The run was a 2.4 miler along a canal so it was terrain I was used to. I never worried about my time in the swim or bike portion and told myself to do the same with the run. Even though this was my strongest event, I didn’t want to pressure myself into holding a specific pace.
When I turned the corner to get on the canal, I was surprised to see there were still a lot of athletes out there. I ran along one side cheering to my friends on the other side running towards the finish. I wanted to be with them!
First mile, 7:52.
I was shocked to see a sub 8!! I hadn’t felt I was running so fast and it thrilled me to see such a great split. I told myself to keep at it. I was almost there!
I made a right to get on the other side of the canal, the final stretch that would take me to the finish, and I just ran. I passed so many people on this last stretch.
Mile 2, 8:01.
I knew I had less than half a mile to go, so I just went for it. When I turned the last corner onto the field, I could see the finish and I could see my friends waving, cheering me on. It was so unbelievably awesome.
I was a triathlete!!!
You couldn’t remove the smile off my face, I was so happy. I was swarmed with hugs and words of praise as I was one of very few who was doing this for the first time.

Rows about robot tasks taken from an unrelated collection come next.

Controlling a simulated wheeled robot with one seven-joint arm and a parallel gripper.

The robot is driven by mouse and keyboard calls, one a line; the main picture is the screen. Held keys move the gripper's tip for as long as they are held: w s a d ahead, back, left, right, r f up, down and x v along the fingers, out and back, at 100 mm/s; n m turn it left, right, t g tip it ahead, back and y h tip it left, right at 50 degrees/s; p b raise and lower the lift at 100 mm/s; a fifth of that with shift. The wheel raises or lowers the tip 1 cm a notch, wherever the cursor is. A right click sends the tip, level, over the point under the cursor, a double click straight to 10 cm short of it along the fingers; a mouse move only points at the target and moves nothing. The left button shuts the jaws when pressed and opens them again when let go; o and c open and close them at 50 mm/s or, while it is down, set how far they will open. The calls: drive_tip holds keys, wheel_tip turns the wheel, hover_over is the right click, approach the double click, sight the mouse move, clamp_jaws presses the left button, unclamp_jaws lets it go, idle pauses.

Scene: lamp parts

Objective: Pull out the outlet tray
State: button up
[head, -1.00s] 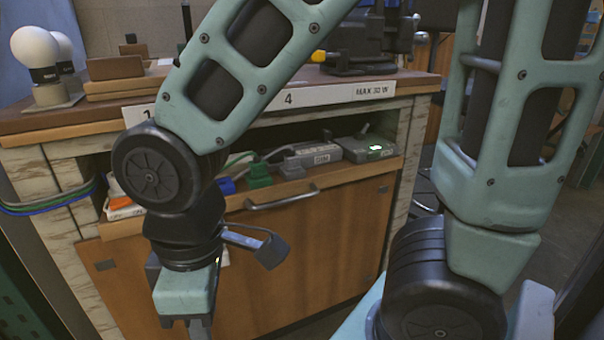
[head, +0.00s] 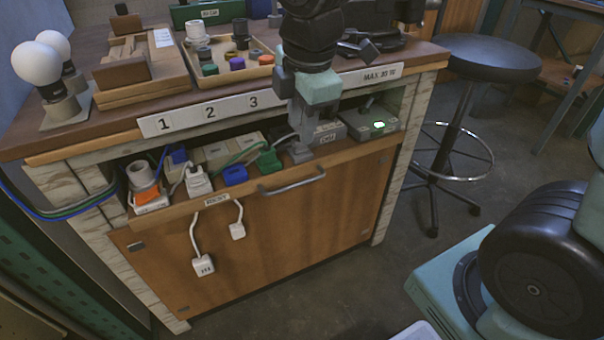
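The outlet tray (head: 345,154) is a wooden shelf in the opening under the bench top. A grey bar handle (head: 292,184) is on its front. Power strips, a green plug (head: 268,160), a blue plug (head: 235,174) and an orange-topped outlet (head: 149,196) sit in it. My gripper (head: 299,155) points down at the tray's front edge, just above and behind the handle; I cannot tell whether it touches anything. Its fingers look close together, but the gap between them is not clear. It hides part of the tray behind it.
Two white plugs (head: 203,265) hang on cords over the tray front. The bench top holds bulbs (head: 37,62), a wooden parts tray (head: 232,72) and a wooden rack (head: 140,80). A black stool (head: 487,60) stands at the right. The floor before the bench is clear.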

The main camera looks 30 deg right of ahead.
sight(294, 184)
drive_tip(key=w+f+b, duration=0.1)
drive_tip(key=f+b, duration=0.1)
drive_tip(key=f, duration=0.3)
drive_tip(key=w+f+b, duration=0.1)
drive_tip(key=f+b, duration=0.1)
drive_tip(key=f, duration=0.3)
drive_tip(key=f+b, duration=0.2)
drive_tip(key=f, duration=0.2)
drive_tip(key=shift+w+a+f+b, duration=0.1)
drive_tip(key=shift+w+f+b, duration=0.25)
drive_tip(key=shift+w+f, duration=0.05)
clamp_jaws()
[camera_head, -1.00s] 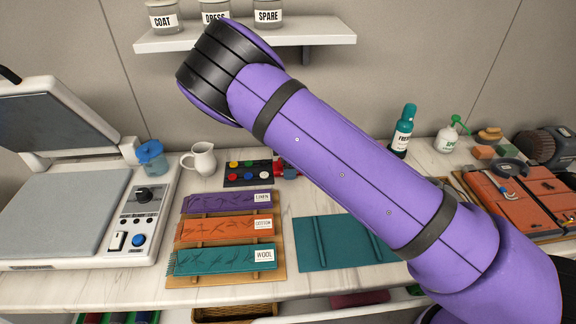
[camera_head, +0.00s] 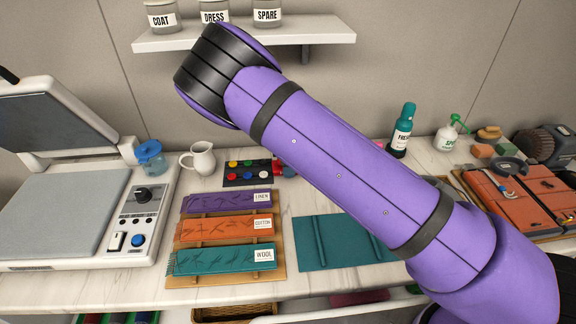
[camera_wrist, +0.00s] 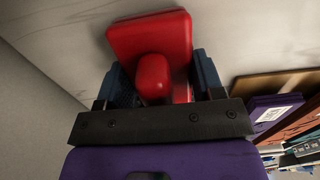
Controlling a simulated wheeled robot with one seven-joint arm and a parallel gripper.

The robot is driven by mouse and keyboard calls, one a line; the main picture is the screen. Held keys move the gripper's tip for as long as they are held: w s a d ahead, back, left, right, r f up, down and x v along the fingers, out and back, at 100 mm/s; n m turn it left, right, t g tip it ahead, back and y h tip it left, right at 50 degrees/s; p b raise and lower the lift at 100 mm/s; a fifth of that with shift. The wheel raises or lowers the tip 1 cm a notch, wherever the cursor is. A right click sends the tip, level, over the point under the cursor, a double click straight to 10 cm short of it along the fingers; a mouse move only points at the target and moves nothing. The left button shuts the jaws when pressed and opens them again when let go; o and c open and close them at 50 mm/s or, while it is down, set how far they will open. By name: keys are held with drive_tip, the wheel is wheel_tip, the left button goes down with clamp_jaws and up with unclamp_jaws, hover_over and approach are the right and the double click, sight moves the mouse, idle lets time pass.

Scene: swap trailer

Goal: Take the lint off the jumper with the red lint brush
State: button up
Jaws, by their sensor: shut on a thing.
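The red lint brush (camera_wrist: 150,38) fills the upper middle of the wrist view, with a wide flat block and a rounded handle pointing towards me. My gripper (camera_wrist: 165,82) is shut on it, with a dark blue finger on each side. In the head view my own purple arm hides the gripper. A small red patch (camera_head: 278,168) shows at the arm's lower edge, beside the button tray; I cannot tell whether it is the brush. I cannot make out a jumper in either view.
A rack with linen, cotton and wool strips (camera_head: 222,258) stands on the marble counter, with a teal mat (camera_head: 320,243) to its right. A white press (camera_head: 65,220) stands open at left, near a white jug (camera_head: 202,160). A shelf (camera_head: 240,36) with jars hangs above.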

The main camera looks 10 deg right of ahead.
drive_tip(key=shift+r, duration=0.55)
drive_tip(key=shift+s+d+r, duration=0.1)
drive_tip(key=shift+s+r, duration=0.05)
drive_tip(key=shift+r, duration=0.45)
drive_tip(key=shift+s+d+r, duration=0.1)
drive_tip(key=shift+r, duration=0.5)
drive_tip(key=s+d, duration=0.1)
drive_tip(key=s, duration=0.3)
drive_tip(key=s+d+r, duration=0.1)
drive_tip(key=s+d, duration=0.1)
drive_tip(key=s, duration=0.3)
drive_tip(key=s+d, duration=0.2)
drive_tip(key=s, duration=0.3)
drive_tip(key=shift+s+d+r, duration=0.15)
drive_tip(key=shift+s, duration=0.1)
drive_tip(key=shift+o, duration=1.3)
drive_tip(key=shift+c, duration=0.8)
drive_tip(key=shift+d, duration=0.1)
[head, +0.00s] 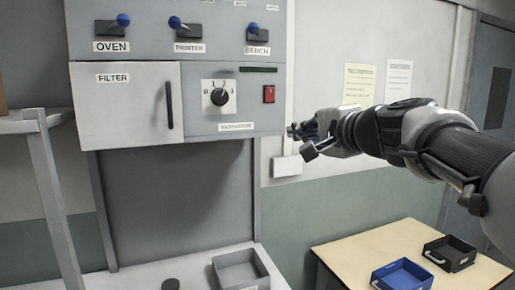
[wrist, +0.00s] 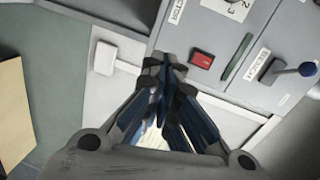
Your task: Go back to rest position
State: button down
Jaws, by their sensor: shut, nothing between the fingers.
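My gripper (head: 303,131) is at the end of my arm, which reaches in from the right in the head view. It is in front of the wall, just right of the grey control panel (head: 140,50). In the wrist view my gripper (wrist: 165,65) has its fingertips together with nothing between them. The red switch (wrist: 202,60) on the panel shows just beyond the fingertips; it also shows in the head view (head: 269,94). I cannot tell whether the fingertips touch the panel.
Blue-knobbed levers, a rotary dial (head: 219,97) and a shut FILTER door (head: 125,103) are on the panel. Below stand a grey tray (head: 262,263) and, on a beige table (head: 340,247), a blue tray (head: 377,283) and a black tray (head: 428,264). A grey frame (head: 52,185) stands left.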

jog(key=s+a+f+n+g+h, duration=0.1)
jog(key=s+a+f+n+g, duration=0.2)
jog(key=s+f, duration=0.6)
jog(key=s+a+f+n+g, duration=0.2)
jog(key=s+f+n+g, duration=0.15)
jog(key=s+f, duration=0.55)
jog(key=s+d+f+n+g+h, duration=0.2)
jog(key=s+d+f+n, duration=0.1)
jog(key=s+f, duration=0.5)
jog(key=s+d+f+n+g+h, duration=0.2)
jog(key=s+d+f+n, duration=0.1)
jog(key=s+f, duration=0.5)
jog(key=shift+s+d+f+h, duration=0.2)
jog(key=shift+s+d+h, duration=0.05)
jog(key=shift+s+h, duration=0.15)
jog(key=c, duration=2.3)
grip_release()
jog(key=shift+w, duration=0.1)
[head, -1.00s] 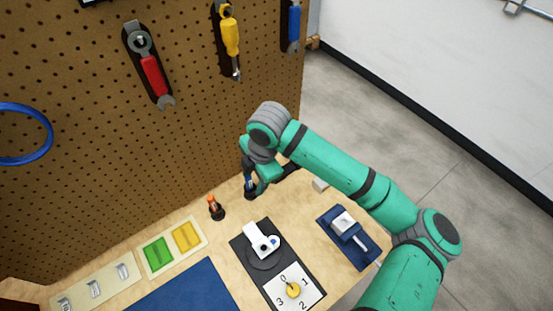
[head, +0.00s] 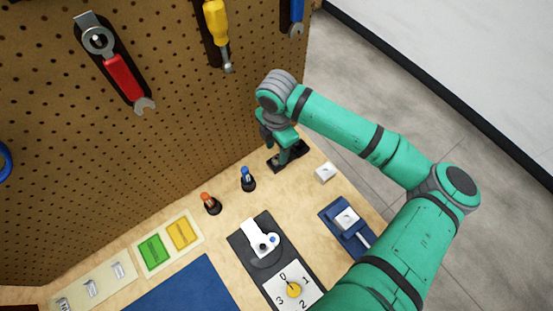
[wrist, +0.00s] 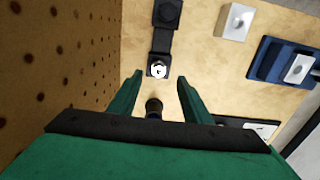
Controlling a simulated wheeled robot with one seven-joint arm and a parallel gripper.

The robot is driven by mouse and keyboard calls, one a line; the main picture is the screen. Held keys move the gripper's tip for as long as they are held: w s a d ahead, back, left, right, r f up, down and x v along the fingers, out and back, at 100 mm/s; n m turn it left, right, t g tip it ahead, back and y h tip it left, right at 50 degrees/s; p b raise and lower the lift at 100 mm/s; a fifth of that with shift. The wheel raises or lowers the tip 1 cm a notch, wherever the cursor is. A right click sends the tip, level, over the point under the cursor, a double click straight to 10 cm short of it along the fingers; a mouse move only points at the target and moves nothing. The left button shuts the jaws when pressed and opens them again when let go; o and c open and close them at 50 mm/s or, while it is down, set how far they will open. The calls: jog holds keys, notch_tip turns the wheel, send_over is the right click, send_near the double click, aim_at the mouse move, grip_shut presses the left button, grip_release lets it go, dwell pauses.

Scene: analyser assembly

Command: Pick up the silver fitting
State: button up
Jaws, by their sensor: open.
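The silver fitting appears to be the small bright round piece (wrist: 158,71) on the near end of a black holder (wrist: 161,40) in the wrist view. In the head view the black holder (head: 299,150) lies at the far end of the bench, and my arm partly covers it; I cannot make out the fitting there. My gripper (wrist: 160,80) is open and empty. The bright piece shows just beyond the fingertips, roughly centred between them and apart from both. In the head view my gripper (head: 285,145) is over or beside the holder; its fingertips are hard to see.
A blue-topped peg (head: 247,177) and an orange-topped peg (head: 209,201) stand near the pegboard (head: 150,140). A white block (head: 325,172) and a blue fixture (head: 335,220) lie to the right. A dark round thing (wrist: 154,107) shows low between the fingers.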

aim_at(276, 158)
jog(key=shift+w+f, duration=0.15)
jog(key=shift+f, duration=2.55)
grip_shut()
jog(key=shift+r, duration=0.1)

This was as hard as I thought it would be. I never thought a triathlon (of any distance) would be easy, and no, it wasn’t. And even though I struggled immensely with the swim, (I knew I hadn’t given it the preparation it deserved), I was proud of myself for making it through. I had be the last one out but after seeing the official results, I wasn’t the last one in the event.
In fact, I had done pretty good overall placing 135th out of 201 and 8 out 13 in my age group!
But honestly, the numbers don’t matter. I’m just so thankful to have been able to finish and so thankful to have had the support of my husband and friends along the way ❤
If you made to the end, thank you! Thank you all so much for your words of encouragement on Instagram and Facebook. More than you all will ever know.
–Have you ever finished last in something?
–Would you consider doing a triathlon (if you haven’t)?